'splainin' stuff

If there's a simple way to explain something, chances are you won't hear it from me.

In the past, I've been blunt about things to the point where I've been rude and offensive.  For that, I'm sorry because it does little to improve a situation.  Sometimes though, there are nice ways to put simple things.

I saw a quote the other day that I shared on my Facebook page for someone who occasionally stops by for a peek.  She said something to me the last time we talked and tried to justify something that wasn't right.  Me:  I didn't 'splain it as well as this does:

When you walk in the flesh, you look like an unbeliever.  Exactly like an unbeliever.

Pretty much summed up a long reply to a short issue.  I hope she saw it.

Things in my life are changing.  Nothing I can talk about but over the last week, the devotions in my Promise Keepers Bible have been right on the mark and perfectly in season with what I'm going through.  Today's though, helped me see something I hadn't before.  It was coming to me as the woman who gave the message last Sunday told us that sometimes what we go through isn't about us.  Sometimes it's for others to see and find hope in.
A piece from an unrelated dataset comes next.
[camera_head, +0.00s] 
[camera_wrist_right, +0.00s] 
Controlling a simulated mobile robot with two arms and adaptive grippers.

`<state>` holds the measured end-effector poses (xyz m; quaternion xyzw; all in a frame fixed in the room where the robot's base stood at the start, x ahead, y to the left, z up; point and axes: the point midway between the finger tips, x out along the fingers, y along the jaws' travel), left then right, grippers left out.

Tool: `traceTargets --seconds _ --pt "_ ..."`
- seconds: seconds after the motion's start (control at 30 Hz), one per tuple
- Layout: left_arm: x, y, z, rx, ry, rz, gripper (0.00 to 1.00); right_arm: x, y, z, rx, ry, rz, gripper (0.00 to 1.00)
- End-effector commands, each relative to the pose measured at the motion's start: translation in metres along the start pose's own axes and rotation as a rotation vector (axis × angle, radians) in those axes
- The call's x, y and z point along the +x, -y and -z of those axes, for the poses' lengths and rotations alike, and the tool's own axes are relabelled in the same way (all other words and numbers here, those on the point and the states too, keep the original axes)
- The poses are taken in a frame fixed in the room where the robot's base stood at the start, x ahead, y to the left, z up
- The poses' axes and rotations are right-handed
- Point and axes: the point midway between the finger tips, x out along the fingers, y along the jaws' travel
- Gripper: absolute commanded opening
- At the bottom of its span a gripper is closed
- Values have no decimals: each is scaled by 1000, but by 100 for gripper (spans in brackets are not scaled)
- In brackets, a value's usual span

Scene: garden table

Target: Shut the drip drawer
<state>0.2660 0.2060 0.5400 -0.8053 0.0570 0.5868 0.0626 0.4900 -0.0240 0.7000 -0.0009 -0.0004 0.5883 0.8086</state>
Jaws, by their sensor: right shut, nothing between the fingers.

I thought about that yesterday.  My ex said some not-so-nice things to me right before she told me never to call her radio station again.  One of them was about doing things for one's self.  A piece of mail then came that served as a friendly reminder that one rarely does things by one's self and I was blessed to share that reminder with her through her mom, of course.  When one is asked not to call the radio station again, usually it behooves one to honor the request.  The thing is though, I thought about it for a minute and maybe yesterday, the person she detests (hate is too small a word, trust me) the most might be the closest thing to Jesus she saw.

I think about that sometimes.  Then I saw a little Facebook meme today that I shared because I was thinking about that last night before I went to bed.

At least I was close to the right page.

God often uses object lessons to teach us things.  Today, as I read the devotional for the day, I came to realize that the object lesson may have been for someone else and that I was being used as the object in the lesson.

When you make yourself available to God to use, there are no guarantees of a positive outcome; just one that will be for His Glory and for your good.  I'm thankful today for revelations.  Sometimes just knowing there was a purpose in all of this is a bigger blessing than anything.